> [The task]:
Return the listing below word for word.

> [Available data]:
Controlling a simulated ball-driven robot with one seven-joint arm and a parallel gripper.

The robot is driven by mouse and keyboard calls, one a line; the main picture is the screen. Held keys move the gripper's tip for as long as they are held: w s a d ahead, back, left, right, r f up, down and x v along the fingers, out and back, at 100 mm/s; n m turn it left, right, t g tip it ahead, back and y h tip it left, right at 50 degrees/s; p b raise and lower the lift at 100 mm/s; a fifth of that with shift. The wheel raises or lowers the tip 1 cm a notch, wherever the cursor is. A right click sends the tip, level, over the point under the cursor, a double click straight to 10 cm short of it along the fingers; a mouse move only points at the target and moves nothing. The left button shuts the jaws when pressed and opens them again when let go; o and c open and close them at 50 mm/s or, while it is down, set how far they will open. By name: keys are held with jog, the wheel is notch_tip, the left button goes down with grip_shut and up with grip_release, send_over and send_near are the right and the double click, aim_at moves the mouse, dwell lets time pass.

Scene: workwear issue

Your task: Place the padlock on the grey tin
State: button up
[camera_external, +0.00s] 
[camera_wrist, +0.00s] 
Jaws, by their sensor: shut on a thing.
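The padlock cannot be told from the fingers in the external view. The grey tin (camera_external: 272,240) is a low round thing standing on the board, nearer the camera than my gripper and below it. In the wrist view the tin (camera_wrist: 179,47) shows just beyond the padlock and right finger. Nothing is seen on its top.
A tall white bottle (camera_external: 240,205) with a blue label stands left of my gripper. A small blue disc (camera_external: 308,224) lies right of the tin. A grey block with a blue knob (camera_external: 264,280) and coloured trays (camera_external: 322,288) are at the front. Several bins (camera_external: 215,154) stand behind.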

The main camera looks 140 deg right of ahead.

> [Complete answer]:
Controlling a simulated ball-driven robot with one seven-joint arm and a parallel gripper.

The robot is driven by mouse and keyboard calls, one a line; the main picture is the screen. Held keys move the gripper's tip for as long as they are held: w s a d ahead, back, left, right, r f up, down and x v along the fingers, out and back, at 100 mm/s; n m turn it left, right, t g tip it ahead, back and y h tip it left, right at 50 degrees/s; p b raise and lower the lift at 100 mm/s; a fifth of that with shift. The wheel raises or lowers the tip 1 cm a notch, wherever the cursor is. A right click sends the tip, level, over the point under the cursor, a double click straight to 10 cm short of it along the fingers; a mouse move only points at the target and moves nothing. The left button shuts the jaws when pressed and opens them again when let go; o and c open and close them at 50 mm/s or, while it is down, set how far they will open. By name: keys are held with jog, the wheel is notch_tip, the left button goes down with grip_shut and up with grip_release, send_over and send_near are the right and the double click, aim_at moves the mouse, dwell lets time pass.

Scene: workwear issue

Your task: Place the padlock on the grey tin
State: button up
[camera_external, +0.00s] 
[camera_wrist, +0.00s] 
Jaws, by their sensor: shut on a thing.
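The padlock cannot be told from the fingers in the external view. The grey tin (camera_external: 272,240) is a low round thing standing on the board, nearer the camera than my gripper and below it. In the wrist view the tin (camera_wrist: 179,47) shows just beyond the padlock and right finger. Nothing is seen on its top.
A tall white bottle (camera_external: 240,205) with a blue label stands left of my gripper. A small blue disc (camera_external: 308,224) lies right of the tin. A grey block with a blue knob (camera_external: 264,280) and coloured trays (camera_external: 322,288) are at the front. Several bins (camera_external: 215,154) stand behind.

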The main camera looks 140 deg right of ahead.

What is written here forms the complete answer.